**Extracted records**
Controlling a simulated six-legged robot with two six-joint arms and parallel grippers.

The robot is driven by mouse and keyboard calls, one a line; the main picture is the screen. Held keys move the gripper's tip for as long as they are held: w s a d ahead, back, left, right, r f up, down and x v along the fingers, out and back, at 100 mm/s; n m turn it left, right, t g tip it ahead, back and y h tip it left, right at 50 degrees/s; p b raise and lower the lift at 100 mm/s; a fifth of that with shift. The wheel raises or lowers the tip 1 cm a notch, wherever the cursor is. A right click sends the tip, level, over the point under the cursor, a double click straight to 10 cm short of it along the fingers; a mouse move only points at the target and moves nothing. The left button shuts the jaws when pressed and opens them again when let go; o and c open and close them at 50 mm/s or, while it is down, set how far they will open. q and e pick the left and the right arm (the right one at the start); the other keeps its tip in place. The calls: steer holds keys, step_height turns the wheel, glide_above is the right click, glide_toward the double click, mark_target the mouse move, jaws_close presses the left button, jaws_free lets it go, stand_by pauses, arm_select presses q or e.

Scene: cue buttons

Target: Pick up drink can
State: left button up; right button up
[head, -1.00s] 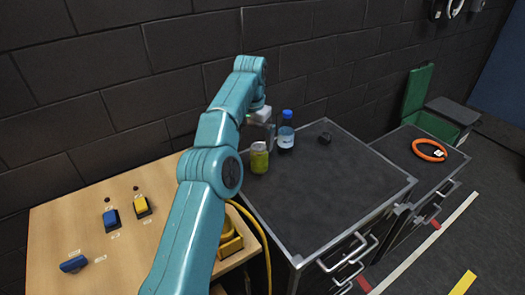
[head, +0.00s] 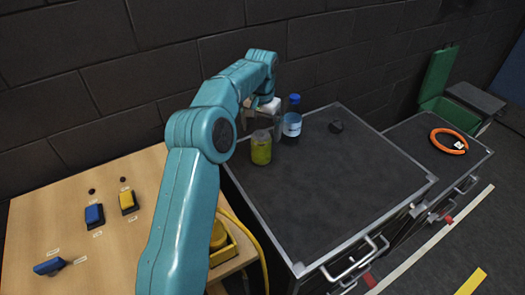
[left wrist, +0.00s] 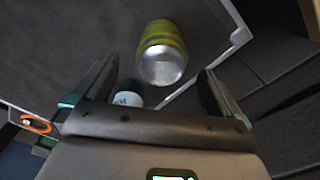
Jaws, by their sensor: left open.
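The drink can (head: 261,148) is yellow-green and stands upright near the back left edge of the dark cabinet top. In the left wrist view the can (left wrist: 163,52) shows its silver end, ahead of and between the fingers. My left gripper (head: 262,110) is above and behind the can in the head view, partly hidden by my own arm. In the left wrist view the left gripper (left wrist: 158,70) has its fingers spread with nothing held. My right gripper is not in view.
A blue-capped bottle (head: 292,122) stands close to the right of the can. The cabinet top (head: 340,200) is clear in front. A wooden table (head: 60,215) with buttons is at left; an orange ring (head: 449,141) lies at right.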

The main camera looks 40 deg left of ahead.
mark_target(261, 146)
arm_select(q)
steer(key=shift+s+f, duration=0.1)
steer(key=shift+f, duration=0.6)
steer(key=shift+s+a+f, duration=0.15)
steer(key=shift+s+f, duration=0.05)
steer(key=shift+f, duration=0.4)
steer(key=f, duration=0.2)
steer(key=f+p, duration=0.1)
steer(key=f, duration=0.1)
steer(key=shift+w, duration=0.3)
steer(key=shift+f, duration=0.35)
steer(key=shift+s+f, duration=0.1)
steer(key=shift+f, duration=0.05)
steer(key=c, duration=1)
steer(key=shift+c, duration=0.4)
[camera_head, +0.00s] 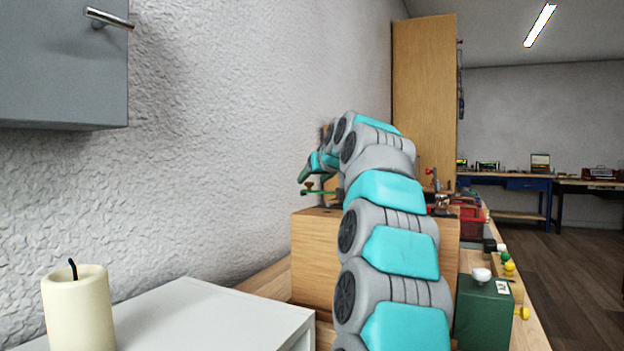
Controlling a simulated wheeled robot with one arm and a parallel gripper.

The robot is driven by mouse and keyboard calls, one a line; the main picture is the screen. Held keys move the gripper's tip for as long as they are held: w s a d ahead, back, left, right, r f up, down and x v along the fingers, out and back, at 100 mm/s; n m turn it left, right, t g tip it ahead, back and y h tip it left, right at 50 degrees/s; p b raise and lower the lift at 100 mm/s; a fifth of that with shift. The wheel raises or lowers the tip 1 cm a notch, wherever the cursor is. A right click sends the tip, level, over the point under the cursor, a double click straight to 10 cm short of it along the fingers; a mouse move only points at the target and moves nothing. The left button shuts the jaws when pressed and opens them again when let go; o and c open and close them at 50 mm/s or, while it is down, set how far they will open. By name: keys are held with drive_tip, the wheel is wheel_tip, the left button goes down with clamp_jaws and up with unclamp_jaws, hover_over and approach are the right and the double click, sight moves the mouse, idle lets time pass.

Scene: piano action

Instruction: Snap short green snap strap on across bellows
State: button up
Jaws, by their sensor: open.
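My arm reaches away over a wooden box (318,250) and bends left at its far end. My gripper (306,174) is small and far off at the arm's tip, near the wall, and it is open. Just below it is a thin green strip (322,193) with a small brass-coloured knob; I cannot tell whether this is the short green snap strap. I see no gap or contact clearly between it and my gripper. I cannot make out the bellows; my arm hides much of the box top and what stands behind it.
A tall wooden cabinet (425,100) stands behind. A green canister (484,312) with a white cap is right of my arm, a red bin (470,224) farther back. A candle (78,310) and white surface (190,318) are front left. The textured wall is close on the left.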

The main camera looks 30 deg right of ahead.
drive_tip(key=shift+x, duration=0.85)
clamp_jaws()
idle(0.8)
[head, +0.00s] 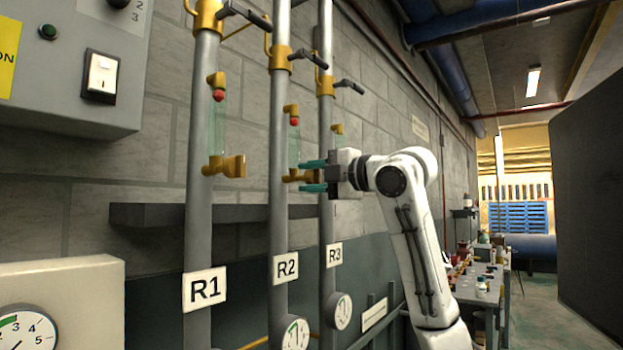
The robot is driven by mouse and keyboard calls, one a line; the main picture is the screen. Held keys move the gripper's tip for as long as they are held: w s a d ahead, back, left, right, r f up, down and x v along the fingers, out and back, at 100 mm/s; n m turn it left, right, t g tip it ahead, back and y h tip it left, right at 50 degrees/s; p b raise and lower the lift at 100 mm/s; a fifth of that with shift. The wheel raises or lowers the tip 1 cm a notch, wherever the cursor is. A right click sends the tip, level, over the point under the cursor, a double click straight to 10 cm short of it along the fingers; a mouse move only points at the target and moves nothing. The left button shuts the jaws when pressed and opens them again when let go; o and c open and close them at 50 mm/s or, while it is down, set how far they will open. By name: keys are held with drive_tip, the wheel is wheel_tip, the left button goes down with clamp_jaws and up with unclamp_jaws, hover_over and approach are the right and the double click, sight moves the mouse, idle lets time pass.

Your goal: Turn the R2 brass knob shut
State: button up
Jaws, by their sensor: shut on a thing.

**Short problem**
Go through the preceding material and copy each line that has the word "Scene".

**Solved exercise**
Scene: cue buttons
Scene: piano action

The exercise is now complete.